[BEGIN Input records]

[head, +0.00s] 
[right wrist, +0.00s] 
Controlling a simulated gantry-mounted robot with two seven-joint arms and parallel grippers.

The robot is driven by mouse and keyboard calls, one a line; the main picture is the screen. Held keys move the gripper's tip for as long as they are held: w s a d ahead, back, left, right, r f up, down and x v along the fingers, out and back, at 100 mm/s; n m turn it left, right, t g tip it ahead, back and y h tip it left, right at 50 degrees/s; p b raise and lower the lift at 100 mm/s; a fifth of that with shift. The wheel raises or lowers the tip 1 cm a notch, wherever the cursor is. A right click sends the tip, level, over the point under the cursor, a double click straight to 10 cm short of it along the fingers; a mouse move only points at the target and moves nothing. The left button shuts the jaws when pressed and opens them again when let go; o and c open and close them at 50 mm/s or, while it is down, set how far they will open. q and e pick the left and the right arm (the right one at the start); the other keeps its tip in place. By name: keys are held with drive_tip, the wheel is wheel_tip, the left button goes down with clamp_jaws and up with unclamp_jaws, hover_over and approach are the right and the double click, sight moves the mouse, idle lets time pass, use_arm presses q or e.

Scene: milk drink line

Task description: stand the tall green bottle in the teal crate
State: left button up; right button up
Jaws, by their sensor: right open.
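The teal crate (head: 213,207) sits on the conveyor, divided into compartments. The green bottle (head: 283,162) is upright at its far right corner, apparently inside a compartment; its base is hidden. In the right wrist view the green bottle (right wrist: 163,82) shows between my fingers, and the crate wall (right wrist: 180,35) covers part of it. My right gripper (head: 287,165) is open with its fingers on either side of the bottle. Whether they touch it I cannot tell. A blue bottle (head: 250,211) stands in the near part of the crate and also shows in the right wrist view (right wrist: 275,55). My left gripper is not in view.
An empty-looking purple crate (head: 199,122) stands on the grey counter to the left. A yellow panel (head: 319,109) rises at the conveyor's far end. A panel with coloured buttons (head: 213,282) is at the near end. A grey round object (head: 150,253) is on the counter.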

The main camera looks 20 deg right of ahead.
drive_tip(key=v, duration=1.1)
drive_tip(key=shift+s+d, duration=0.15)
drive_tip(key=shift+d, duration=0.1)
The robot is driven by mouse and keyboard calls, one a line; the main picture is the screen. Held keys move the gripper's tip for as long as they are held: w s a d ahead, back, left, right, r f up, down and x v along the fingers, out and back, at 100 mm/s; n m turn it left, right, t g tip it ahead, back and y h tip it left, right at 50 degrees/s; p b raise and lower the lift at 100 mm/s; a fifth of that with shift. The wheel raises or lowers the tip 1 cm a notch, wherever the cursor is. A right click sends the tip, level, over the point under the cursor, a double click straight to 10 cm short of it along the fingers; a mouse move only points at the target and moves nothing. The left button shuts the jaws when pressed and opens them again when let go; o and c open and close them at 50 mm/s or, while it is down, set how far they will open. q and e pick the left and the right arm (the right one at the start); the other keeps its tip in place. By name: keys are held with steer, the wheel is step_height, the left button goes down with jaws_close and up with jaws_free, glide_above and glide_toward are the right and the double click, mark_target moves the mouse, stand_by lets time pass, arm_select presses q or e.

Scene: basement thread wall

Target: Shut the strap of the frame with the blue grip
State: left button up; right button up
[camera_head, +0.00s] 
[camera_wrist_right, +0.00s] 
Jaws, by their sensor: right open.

[END Input records]
[BEGIN Input records]

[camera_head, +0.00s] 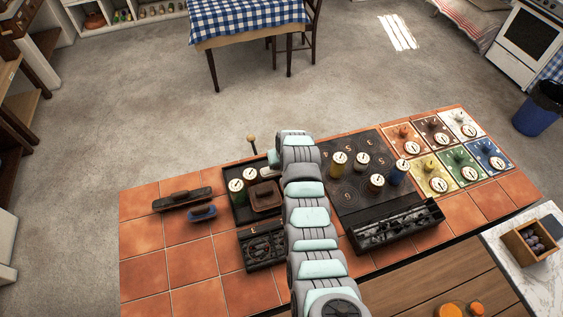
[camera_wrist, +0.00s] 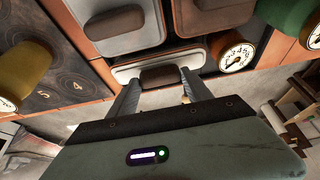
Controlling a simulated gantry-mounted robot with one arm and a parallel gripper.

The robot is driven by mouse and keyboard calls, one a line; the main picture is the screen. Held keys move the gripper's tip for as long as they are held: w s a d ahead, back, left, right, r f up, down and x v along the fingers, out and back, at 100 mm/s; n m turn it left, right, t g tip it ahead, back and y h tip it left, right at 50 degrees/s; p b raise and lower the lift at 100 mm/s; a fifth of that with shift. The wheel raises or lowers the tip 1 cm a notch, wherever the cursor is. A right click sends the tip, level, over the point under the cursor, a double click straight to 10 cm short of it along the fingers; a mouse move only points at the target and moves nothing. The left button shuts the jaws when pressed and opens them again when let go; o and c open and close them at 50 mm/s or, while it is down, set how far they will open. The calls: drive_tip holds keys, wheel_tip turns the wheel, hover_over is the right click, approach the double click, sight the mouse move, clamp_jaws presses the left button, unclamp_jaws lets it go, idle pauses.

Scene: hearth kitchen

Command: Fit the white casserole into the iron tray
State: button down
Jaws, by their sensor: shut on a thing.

[END Input records]

Identify every line above that includes the word "parallel", and show those lines.

▸ **Solution below**
Controlling a simulated gantry-mounted robot with two seven-joint arms and parallel grippers.
Controlling a simulated gantry-mounted robot with one arm and a parallel gripper.

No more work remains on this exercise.